Nada disso implica no dever ou não do Uber de liberar informações sobre o motorista agressor ou qualquer outro envolvido em histórias semelhantes. A terceira camada para a qual Sérgio chama atenção, por outro lado, coloca o argumento da empresa de divulgar os dados apenas mediante ordem judicial em xeque dentro dos seus próprios termos.

Segundo o terceiro parágrafo do artigo 10 do Marco Civil, autoridades com competência legal para requisição de informações como qualificação pessoal, filiação e endereço podem fazê-lo por meio administrativo. Parece pouca diferença, mas isso significa que durante o curso da investigação a polícia poderia ter acesso a estes pontos sem a necessidade da ordem judicial.
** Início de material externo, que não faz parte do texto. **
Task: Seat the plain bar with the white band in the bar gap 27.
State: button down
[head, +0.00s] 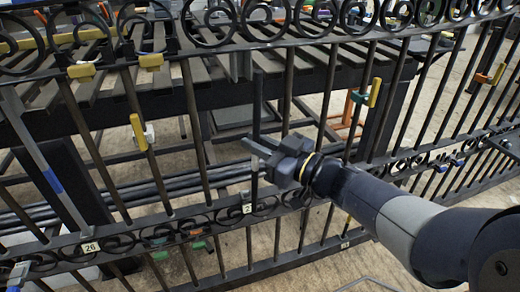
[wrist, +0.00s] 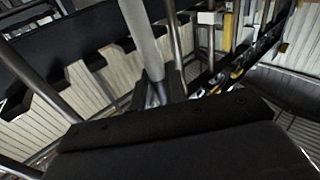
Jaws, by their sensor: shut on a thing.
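My gripper (head: 256,154) is shut on an upright dark bar (head: 257,105) in front of the gate in the head view. In the wrist view the held bar (wrist: 143,38) rises between the fingers and looks light grey. No white band can be made out for certain. The bar's lower end is close to the lower scroll rail, at a small plate (head: 247,208) that shows a 2; its second digit is not readable. I cannot tell whether the bar's end is in the rail or in front of it.
A plate marked 26 (head: 90,247) is on the lower rail at left, beside a leaning grey bar with a blue band (head: 52,180). Fixed gate bars (head: 195,125) stand on both sides of the held bar. A dark slatted table (head: 130,95) is behind the gate.

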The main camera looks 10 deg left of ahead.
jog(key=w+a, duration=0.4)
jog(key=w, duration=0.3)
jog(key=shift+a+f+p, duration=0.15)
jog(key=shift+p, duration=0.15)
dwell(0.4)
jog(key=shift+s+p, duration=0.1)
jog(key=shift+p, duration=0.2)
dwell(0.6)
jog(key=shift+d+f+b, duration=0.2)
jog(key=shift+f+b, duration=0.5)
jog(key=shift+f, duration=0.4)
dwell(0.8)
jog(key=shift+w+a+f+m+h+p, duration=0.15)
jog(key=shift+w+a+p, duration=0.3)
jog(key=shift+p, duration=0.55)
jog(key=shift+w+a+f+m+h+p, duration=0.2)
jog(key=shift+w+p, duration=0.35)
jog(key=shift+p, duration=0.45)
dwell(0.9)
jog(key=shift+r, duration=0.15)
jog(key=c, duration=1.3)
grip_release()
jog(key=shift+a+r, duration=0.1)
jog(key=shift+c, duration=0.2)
Se tudo isso parece confuso e pouco preciso, há uma razão. Ainda que o Marco Civil trate dos tais dados pessoais, o Brasil está atrasadão na aprovação de uma lei específica sobre a gestão de informações pessoais — inclusive aqueles geridos por empresas que não tem nada a ver com a internet. Quando rolou o impeachment de Dilma Rousseff, falamos por aqui sobre como a ex-presidente encaminhou em caráter de urgência para o Congresso o PL 5276/16, que trata sobre o tema. Ele, o PL, continua por lá. "Todo esse caso mostra a importância de termos uma lei de proteção dos dados pessoais que permita responder com clareza perguntas e casos como esse do Uber", diz Sérgio.

Perguntado sobre o número de casos em que já colaborou com investigações policias no Brasil, o Uber diz que "(…)responde a todas as requisições de dados feitas por autoridades competentes em investigações legais, respeitando os termos das Leis aplicáveis - incluindo o Marco Civil da Internet".

Atualização:

Após a publicação da matéria, o Uber informou que fornece os dados de qualificação pessoal (nome, estado civil, filiação e endereço) em resposta a pedidos administrativos. Para qualquer outra informação, diz a empresa, é necessária ordem judicial.